Es lohnt sich, bis zum Kampf durchzuhalten. Ab da nimmt die Geschichte Fahrt auf, und auch die Bürger am Ring bekommen nun anständige Rollen.

Der „Hitler des deutschen Berufsboxens“

Die Vorgänge im „Verband der Faustkämpfer“ sind NS-Politik im Kleinen, inklusive Verabschiedung einer „Ermächtigungssatzung“. Nicht erklärt wird, wieso alle zustimmen, obwohl die „Säuberung“ dem Boxsport offensichtlich mehr Nachteile als Vorteile bringt: Jüdisch oder nichtdeutsch geführte Boxschulen werden geschlossen, man trennt sich von Vorstandsmitgliedern und Ringrichtern, einer der erfolgreichsten Boxer der Zeit wird in die Emigration getrieben.

Der „erste Vorsitzende“, der den Umbau des Verbands vorantreibt, ist von Anfang an die – neben Trollmann selber – interessanteste Figur. Er will der „Hitler des deutschen Berufsboxens“ sein, er schafft es, Trollmann den Titel wieder zu nehmen, und scheitert am Ende doch. Trollmann verlässt den Ring nach einem letzten Kampf geschlagen, aber hat die Funktionäre noch gründlich vorgeführt.

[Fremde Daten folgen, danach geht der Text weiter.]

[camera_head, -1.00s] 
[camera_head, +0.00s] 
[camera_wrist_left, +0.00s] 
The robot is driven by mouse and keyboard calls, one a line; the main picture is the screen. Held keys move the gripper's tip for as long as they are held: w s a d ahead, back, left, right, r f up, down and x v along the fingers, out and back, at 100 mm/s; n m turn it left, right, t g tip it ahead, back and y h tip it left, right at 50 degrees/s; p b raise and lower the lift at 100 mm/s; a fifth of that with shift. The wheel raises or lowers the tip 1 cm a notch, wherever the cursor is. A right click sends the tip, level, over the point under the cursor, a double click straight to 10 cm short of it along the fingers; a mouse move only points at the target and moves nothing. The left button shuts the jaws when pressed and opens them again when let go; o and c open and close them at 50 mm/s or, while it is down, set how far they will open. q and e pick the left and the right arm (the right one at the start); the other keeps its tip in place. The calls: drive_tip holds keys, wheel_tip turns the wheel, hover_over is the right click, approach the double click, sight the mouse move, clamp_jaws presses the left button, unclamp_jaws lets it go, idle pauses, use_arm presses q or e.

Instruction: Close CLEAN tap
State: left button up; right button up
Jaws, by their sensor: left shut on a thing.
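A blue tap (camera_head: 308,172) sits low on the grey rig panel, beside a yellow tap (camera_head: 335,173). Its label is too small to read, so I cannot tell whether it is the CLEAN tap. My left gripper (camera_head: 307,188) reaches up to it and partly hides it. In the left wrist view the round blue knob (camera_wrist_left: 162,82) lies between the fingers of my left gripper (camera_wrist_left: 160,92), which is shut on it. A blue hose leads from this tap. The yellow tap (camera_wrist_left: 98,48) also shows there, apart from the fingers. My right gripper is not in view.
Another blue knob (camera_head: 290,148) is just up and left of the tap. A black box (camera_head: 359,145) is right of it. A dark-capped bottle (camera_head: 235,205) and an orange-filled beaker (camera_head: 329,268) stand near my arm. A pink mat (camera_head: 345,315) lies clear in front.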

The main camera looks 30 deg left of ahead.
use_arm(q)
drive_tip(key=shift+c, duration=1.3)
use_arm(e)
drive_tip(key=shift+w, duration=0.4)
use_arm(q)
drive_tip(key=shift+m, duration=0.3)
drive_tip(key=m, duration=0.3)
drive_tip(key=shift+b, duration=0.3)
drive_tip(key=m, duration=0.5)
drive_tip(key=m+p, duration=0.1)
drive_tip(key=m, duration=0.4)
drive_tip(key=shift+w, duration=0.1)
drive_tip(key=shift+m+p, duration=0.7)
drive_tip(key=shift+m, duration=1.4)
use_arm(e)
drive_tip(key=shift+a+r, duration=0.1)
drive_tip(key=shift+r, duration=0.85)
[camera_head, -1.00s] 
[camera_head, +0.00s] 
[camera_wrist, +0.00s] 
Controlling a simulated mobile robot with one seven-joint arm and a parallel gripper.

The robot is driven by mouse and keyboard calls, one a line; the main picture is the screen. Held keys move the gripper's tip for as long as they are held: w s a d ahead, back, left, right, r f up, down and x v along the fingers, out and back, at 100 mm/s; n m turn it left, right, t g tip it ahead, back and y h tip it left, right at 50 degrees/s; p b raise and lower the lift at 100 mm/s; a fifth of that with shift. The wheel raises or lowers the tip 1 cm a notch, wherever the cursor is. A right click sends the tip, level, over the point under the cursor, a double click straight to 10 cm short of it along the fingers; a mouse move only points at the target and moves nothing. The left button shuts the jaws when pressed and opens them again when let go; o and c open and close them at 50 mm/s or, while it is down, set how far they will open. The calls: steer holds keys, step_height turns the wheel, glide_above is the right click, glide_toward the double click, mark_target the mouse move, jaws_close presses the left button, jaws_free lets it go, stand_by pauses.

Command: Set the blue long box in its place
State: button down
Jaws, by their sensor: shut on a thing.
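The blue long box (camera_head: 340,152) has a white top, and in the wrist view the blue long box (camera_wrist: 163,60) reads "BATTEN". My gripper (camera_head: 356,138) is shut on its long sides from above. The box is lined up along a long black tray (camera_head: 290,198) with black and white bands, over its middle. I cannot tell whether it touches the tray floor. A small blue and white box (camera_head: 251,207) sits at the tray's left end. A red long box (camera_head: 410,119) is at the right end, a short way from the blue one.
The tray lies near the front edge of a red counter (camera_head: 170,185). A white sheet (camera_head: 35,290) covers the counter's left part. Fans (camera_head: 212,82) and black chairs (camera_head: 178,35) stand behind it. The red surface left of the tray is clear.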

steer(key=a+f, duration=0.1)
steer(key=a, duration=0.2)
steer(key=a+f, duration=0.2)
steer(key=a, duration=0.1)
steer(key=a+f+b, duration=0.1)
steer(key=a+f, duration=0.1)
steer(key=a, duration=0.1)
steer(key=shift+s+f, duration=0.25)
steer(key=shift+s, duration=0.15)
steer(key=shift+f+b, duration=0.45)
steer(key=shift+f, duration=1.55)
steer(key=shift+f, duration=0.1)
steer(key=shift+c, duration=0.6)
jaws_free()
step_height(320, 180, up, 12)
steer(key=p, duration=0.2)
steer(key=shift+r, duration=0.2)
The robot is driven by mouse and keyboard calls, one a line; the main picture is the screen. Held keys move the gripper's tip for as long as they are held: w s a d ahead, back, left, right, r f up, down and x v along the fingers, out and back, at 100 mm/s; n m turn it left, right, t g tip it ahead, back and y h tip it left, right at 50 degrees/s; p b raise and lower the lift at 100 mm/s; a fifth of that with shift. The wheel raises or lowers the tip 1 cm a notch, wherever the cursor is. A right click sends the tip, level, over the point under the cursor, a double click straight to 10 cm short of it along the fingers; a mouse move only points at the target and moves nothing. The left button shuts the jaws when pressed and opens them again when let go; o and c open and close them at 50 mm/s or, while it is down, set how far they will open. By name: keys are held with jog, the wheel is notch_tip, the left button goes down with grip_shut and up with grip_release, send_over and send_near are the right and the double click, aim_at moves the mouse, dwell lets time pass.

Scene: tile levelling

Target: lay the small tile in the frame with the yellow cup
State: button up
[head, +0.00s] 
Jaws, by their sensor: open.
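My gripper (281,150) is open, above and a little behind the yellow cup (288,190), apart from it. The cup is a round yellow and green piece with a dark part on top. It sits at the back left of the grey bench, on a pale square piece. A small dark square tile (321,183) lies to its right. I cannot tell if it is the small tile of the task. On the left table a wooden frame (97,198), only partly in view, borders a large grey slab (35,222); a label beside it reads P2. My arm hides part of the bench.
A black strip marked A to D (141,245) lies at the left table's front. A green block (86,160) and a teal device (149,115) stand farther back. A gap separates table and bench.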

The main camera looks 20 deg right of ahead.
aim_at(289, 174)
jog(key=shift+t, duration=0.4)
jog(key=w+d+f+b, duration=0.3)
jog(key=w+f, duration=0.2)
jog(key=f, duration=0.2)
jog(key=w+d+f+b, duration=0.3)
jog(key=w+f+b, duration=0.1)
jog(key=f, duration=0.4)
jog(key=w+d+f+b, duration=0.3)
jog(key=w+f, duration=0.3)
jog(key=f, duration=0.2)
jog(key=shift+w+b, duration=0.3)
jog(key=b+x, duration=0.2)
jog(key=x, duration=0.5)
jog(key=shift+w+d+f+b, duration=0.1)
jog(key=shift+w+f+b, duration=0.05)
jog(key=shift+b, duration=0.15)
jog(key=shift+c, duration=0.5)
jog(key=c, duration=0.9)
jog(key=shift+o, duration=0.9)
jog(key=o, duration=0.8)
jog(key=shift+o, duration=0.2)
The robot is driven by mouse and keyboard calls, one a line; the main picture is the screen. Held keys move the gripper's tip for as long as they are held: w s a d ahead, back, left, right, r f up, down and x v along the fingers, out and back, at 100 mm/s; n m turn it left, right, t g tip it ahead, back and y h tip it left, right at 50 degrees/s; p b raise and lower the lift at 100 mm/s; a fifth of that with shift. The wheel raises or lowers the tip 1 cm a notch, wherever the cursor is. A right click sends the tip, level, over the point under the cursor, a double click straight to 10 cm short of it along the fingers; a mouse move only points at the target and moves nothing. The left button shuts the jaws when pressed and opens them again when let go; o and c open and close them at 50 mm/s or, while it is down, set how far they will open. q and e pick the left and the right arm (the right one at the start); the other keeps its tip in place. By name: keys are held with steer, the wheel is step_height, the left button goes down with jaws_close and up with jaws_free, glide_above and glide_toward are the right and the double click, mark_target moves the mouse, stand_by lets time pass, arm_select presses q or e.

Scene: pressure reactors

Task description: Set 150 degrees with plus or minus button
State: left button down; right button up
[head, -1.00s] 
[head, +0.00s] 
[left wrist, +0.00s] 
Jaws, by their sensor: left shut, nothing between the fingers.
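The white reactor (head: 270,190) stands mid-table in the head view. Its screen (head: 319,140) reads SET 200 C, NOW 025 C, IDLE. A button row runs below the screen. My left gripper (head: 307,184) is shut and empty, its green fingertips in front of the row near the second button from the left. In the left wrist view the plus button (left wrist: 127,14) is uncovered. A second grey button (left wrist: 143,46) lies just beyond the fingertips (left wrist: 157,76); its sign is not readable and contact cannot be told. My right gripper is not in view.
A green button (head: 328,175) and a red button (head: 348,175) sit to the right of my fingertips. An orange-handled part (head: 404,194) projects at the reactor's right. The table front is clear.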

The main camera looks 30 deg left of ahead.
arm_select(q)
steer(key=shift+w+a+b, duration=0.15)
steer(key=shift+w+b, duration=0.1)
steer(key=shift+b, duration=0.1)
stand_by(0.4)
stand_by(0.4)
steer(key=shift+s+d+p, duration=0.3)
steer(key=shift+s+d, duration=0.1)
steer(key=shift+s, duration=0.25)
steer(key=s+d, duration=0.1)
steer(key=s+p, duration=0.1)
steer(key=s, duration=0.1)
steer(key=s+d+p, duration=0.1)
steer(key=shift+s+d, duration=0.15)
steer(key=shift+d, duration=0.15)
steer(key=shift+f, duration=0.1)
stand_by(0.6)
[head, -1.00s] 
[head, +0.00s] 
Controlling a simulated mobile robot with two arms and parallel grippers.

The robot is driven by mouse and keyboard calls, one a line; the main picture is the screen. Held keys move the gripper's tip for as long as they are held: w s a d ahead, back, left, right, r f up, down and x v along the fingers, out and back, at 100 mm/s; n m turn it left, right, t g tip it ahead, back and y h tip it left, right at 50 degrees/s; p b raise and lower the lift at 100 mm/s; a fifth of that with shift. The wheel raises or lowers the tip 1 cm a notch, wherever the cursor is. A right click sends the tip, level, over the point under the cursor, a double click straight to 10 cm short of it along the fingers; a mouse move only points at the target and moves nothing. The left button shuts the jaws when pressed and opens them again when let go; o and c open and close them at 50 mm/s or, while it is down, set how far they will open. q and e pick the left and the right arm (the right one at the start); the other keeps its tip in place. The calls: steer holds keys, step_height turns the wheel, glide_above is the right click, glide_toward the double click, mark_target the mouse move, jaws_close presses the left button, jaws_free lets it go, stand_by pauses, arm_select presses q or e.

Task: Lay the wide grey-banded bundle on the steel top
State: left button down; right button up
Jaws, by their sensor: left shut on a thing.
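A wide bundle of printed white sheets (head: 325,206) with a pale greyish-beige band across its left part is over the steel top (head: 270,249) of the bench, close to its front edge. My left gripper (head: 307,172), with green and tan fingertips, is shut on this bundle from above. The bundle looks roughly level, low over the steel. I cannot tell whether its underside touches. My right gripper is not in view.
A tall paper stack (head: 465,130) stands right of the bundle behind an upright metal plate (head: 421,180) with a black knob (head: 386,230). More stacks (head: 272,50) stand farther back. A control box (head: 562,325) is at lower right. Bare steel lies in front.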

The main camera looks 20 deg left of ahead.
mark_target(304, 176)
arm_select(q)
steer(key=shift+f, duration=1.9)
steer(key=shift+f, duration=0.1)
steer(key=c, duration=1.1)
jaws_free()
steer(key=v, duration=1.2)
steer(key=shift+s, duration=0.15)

Der Boxsport war bei der „Säuberung“ im nationalsozialistischen Sinne ganz vorne dabei, früher als alle anderen Sportarten. Dabei lässt die Autorin die interessantesten Fragen offen, etwa warum der „erste Vorsitzende“ so vorauseilend handelt. Die „jüdische Weltverschwörung“ sei schuld daran, dass er seinen Metzgerladen schließen musste, lautet die Erklärung im Buch.

Aber wie wird einer vom gescheiterten Fleischwarenhändler schon Anfang 1933 umstandslos zum Vegetarier und übereifrigen NSDAP-Mitglied? Stephanie Bart wird einen Grund gehabt haben, ausgerechnet dem „ersten Vorsitzenden“ keinen Namen zu geben, obwohl er eng an die historische Figur Georg Radamm angelehnt ist. Das böte eigentlich mehr Raum für Fantasie bei der Ausgestaltung der Figur.

Auch wenn es 100 Seiten weniger genauso getan hätten: Stephanie Bart erzählt eine große Geschichte insgesamt spannend, mit Respekt vor den historischen Personen, gibt gegen Ende den Figuren genügend Raum. Wie und warum Bürger zu Tätern, Mitläufern und Profiteuren des NS-Regimes wurden (oder eben nicht), dafür gibt es in „Deutscher Meister“ viele Erklärungen im Kleinen.